• **Data provided**
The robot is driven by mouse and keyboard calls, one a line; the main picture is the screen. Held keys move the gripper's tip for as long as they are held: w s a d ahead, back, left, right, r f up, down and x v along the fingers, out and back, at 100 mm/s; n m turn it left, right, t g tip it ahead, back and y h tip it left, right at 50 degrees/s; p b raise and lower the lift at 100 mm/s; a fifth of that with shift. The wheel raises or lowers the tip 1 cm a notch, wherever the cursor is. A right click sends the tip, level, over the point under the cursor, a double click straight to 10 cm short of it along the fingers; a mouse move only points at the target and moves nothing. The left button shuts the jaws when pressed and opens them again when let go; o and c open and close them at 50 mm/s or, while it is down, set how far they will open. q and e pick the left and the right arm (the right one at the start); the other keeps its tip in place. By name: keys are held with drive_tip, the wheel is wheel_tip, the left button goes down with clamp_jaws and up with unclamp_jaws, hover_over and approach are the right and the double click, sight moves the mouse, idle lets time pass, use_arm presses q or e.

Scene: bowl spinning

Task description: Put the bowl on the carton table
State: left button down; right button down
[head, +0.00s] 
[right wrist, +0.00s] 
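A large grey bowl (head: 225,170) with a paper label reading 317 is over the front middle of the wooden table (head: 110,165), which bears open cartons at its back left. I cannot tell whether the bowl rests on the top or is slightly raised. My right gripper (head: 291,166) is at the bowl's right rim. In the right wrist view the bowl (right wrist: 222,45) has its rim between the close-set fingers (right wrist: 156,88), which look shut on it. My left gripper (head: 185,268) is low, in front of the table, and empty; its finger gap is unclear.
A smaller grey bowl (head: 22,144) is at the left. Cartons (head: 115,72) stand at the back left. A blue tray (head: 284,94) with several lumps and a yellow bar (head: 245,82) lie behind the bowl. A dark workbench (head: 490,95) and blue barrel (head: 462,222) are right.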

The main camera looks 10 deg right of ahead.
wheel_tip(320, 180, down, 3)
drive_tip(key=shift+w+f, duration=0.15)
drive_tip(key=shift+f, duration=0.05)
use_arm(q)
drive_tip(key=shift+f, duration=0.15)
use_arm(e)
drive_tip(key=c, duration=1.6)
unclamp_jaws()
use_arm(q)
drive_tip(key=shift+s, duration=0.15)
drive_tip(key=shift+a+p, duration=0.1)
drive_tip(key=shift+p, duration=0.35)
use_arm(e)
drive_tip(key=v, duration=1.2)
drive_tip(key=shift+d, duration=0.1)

• **Request**
Output the data above exactly, please, line for line.

• **Problem solution**
The robot is driven by mouse and keyboard calls, one a line; the main picture is the screen. Held keys move the gripper's tip for as long as they are held: w s a d ahead, back, left, right, r f up, down and x v along the fingers, out and back, at 100 mm/s; n m turn it left, right, t g tip it ahead, back and y h tip it left, right at 50 degrees/s; p b raise and lower the lift at 100 mm/s; a fifth of that with shift. The wheel raises or lowers the tip 1 cm a notch, wherever the cursor is. A right click sends the tip, level, over the point under the cursor, a double click straight to 10 cm short of it along the fingers; a mouse move only points at the target and moves nothing. The left button shuts the jaws when pressed and opens them again when let go; o and c open and close them at 50 mm/s or, while it is down, set how far they will open. q and e pick the left and the right arm (the right one at the start); the other keeps its tip in place. By name: keys are held with drive_tip, the wheel is wheel_tip, the left button goes down with clamp_jaws and up with unclamp_jaws, hover_over and approach are the right and the double click, sight moves the mouse, idle lets time pass, use_arm presses q or e.

Scene: bowl spinning

Task description: Put the bowl on the carton table
State: left button down; right button down
[head, +0.00s] 
[right wrist, +0.00s] 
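A large grey bowl (head: 225,170) with a paper label reading 317 is over the front middle of the wooden table (head: 110,165), which bears open cartons at its back left. I cannot tell whether the bowl rests on the top or is slightly raised. My right gripper (head: 291,166) is at the bowl's right rim. In the right wrist view the bowl (right wrist: 222,45) has its rim between the close-set fingers (right wrist: 156,88), which look shut on it. My left gripper (head: 185,268) is low, in front of the table, and empty; its finger gap is unclear.
A smaller grey bowl (head: 22,144) is at the left. Cartons (head: 115,72) stand at the back left. A blue tray (head: 284,94) with several lumps and a yellow bar (head: 245,82) lie behind the bowl. A dark workbench (head: 490,95) and blue barrel (head: 462,222) are right.

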The main camera looks 10 deg right of ahead.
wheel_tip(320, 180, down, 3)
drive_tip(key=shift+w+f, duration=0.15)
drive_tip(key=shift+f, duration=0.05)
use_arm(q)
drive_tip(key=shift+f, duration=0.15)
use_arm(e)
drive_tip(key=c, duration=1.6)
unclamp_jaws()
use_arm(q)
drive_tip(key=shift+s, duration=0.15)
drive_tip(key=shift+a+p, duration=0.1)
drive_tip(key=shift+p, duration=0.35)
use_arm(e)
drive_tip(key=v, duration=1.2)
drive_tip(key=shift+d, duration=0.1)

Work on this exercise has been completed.